▸ **AIM**: Copy each line holding the string "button".

▸ **PROVIDED DATA**:
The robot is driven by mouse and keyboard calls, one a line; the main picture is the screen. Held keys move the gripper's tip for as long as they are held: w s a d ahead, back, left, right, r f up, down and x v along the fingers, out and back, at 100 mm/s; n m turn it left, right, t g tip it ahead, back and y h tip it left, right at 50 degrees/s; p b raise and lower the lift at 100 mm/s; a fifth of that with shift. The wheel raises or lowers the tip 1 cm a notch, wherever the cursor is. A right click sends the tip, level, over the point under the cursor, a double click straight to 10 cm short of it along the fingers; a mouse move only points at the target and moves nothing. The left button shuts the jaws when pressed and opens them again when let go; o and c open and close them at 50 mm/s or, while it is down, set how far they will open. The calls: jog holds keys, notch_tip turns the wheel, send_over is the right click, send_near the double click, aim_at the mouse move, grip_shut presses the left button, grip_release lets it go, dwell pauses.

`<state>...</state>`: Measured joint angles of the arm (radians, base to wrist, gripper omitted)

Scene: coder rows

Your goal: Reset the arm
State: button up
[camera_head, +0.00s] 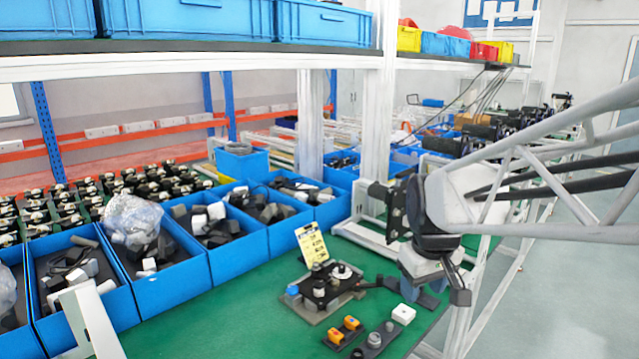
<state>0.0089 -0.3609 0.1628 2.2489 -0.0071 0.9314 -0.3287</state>
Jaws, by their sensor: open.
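My gripper (430,297) hangs at the right, below a dark joint of my arm, above the right edge of the green table (215,325). Its dark fingers are apart and I see nothing held between them. A black fixture plate with round metal parts (325,287) lies on the table to the left of the gripper. A small white block (403,314) lies just below and left of the gripper. I cannot tell the exact gap between the fingers and the things under them.
Blue bins (170,275) with grey and white parts line the table's left and back. A yellow label card (311,244) stands behind the fixture. Orange-topped parts (343,331) lie in front. A white post (376,130) and shelf stand close behind my arm.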

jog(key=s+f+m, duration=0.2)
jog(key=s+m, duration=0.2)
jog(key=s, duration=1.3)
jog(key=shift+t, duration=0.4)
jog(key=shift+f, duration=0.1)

▸ **RESULT OF THE TASK**:
The robot is driven by mouse and keyboard calls, one a line; the main picture is the screen. Held keys move the gripper's tip for as long as they are held: w s a d ahead, back, left, right, r f up, down and x v along the fingers, out and back, at 100 mm/s; n m turn it left, right, t g tip it ahead, back and y h tip it left, right at 50 degrees/s; p b raise and lower the lift at 100 mm/s; a fifth of that with shift. The wheel raises or lowers the tip 1 cm a notch, wherever the cursor is. A right click sends the tip, level, over the point under the cursor, a double click straight to 10 cm short of it along the fingers; a mouse move only points at the target and moves nothing. The left button shuts the jaws when pressed and opens them again when let go; o and c open and close them at 50 mm/s or, while it is down, set how far they will open. The calls: jog holds keys, notch_tip turns the wheel, send_over is the right click, send_near the double click, aim_at the mouse move, grip_shut presses the left button, grip_release lets it go, dwell pauses.
State: button up

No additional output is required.